_What you should do_
Repeat exactly the lines from the line with "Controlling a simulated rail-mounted" to the line with "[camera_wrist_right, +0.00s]", including both, and leave out any pictures.
[begin Supplied data]
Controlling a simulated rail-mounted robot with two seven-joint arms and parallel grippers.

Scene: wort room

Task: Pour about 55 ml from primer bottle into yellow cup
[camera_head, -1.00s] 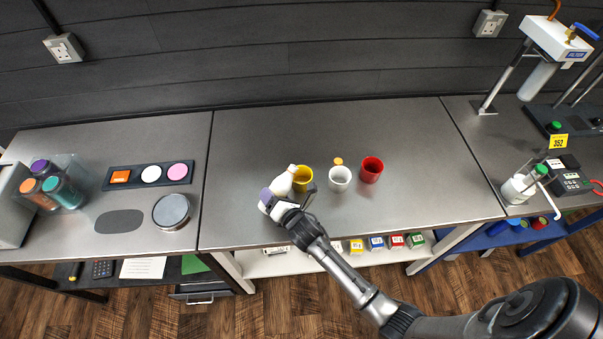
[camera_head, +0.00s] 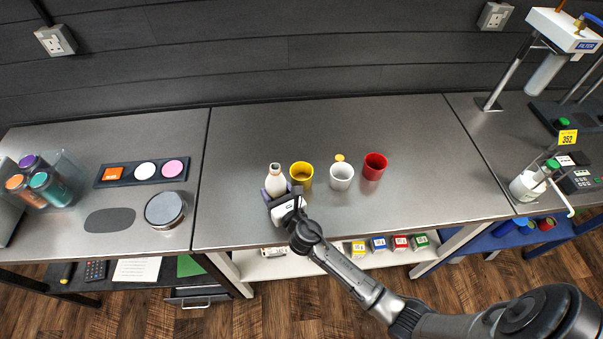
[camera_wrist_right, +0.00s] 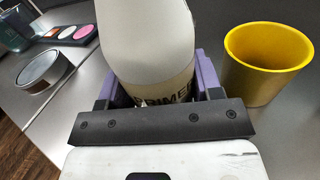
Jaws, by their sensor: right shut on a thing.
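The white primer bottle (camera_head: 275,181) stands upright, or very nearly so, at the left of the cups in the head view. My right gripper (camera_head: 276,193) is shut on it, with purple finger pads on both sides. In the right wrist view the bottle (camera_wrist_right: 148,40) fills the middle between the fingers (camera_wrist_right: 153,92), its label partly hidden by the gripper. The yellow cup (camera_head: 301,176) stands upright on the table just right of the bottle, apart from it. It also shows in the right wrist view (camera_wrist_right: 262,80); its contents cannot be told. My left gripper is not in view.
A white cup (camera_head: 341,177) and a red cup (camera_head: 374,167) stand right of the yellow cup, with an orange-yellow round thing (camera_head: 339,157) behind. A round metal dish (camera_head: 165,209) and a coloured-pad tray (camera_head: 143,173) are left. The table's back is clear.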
[end Supplied data]
[begin Supplied data]
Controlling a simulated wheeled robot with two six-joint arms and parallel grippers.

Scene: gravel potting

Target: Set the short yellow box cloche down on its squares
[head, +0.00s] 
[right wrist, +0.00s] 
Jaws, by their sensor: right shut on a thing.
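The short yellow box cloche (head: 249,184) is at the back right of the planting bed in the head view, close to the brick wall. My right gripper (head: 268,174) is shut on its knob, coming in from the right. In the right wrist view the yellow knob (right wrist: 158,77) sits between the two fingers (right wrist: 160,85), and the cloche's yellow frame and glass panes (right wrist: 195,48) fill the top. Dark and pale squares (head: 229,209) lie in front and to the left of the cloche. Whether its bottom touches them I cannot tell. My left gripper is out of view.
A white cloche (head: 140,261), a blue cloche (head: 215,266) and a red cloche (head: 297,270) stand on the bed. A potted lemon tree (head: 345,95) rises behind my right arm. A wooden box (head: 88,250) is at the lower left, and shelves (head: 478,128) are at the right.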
[end Supplied data]
_Full response_
Controlling a simulated rail-mounted robot with two seven-joint arms and parallel grippers.

Scene: wort room

Task: Pour about 55 ml from primer bottle into yellow cup
[camera_head, -1.00s] 
[camera_head, +0.00s] 
[camera_wrist_right, +0.00s] 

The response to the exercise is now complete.